I remembered then and now that God speaks in his word saying
'My son give me thine heart.'

"In my humble judgment all citizens ought to have the good of
their homes and the entire country at heart; and again God
admonishes, saying, 'Children obey your parents.' We should
feel ourselves under obligations to obey the call of our

"With these convictions I left home and family and went to
Virginia, carrying with me two as good feet and legs as any
man need to have and engaged in the great struggle, Stonewall
Jackson commanding the corps, General Euel the division and
General Lawton the brigade (afterwards General Gordon.)

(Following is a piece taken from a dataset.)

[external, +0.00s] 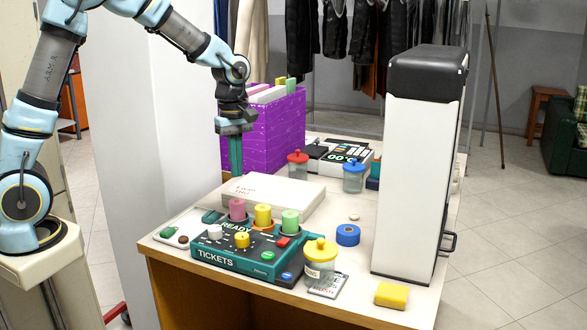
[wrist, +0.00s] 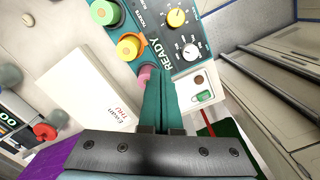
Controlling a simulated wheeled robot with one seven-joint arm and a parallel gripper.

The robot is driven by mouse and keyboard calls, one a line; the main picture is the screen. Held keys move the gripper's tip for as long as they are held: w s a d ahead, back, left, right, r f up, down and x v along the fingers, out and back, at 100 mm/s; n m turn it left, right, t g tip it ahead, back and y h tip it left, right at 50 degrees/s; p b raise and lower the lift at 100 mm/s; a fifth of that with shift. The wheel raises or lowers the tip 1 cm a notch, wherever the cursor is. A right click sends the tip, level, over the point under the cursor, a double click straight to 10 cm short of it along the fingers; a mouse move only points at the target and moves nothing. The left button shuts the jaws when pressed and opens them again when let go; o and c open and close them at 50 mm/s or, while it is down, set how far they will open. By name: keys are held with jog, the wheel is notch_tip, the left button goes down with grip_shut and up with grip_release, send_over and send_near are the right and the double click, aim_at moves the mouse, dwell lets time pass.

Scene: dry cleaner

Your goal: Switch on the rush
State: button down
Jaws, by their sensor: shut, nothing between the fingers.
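The teal TICKETS machine (external: 235,258) stands at the table's front, with the word READY, a white knob (external: 215,231), a yellow knob (external: 242,240) and a red switch-like part (external: 283,242). No rush label is legible on these controls. My gripper (external: 236,174) is shut and empty, pointing down above the table's left side, behind the machine.
Pink, yellow and green cylinders (external: 263,214) stand behind the machine's panel. A white box (external: 273,196), a purple box (external: 285,130), a yellow-lidded jar (external: 320,262) beside a card (external: 328,284), blue tape (external: 348,235), a yellow block (external: 391,295) and a tall white cabinet (external: 418,180) crowd the table.

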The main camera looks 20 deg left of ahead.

"As was often said, Jackson marched his infantry as though
they were cavalry and would fight when he could get a chance
to whip the enemy. The good feet and legs, alluded to above,
was sufficient for the occasion and enable me to keep up, and
I was in all of the battles that my regiment was engaged in
up to the 12th of May, 1864, numbering thirteen hard fought
battles. My regiment was never in a battle without me up to
that time. On that day I lost the noble feet and legs
mentioned above.

"It is true that I have been sorry that I was a cripple and
had to use artificial limbs and crutches and undergo the
embarrassment that such conditions in life naturally bring,
but I have never seen a day or an hour that I was sorry I
obeyed the call of my country, and was at my place of duty
at all times. First, my God; second, my home, and third, my
country, is my make up.

"I am very glad that so many of my old comrades met with us
on the first Tuesday and formed the camp, but I am not
satisfied with the number. I want every man in the county
that enlisted in the defense of our country to come into
the camp and we will try to do you good. You are all
remembered by me very kindly. In me you have a friend.
E. B. Higginbotham, Chaplain "

[Rev. Elijah Benson Higginbotham (1838-1912) was the son of
Dr. John Green Higginbotham and Sarah Thornton, dau. of
Benjamin Thornton, Sr. Dr. John Green Higginbotham was the
son of John Satterwhite Higginbotham]

Courtesy of Mr. Chandler Eavenson

Elberton Star Newspaper
Tuesday June 25, 1912

Rev E. B. Higginbotham died at his home on South Oliver Street Sunday morning. He slept well during the night and for the few days preceding his death was in his usual health. A few moments before he died he awoke his wife and complained of being very sick, laid his head down on his pillow and peacefully passed away. He was 74 years old. He was a local Methodist minister and for many years was tax collector of Elbert County. He was the chaplain of the William McIntosh camp U.C.V. for many years. He belong to Company I, 18th Georgia Regiment. In the battle of Chickamauga a cannon ball cut off both of his legs near the knee joint. His surviving comrades will testify to the fact that he was a brave soldier, always ready to respond to the call of duty. He is survived by his wife and the following children: Messrs R. C., J. M., W. A. and George Higginbotham, Mrs. Grogan Adams, Mrs. R E Eavanson and Miss Alice Higginbotham. All of these are residents of Elbert County except Mrs. Grogan Adams and Mrs George Higginbotham, both of whom are residents of Oklahoma. The funeral services were conducted from his home Monday morning and burial was at Concord Church.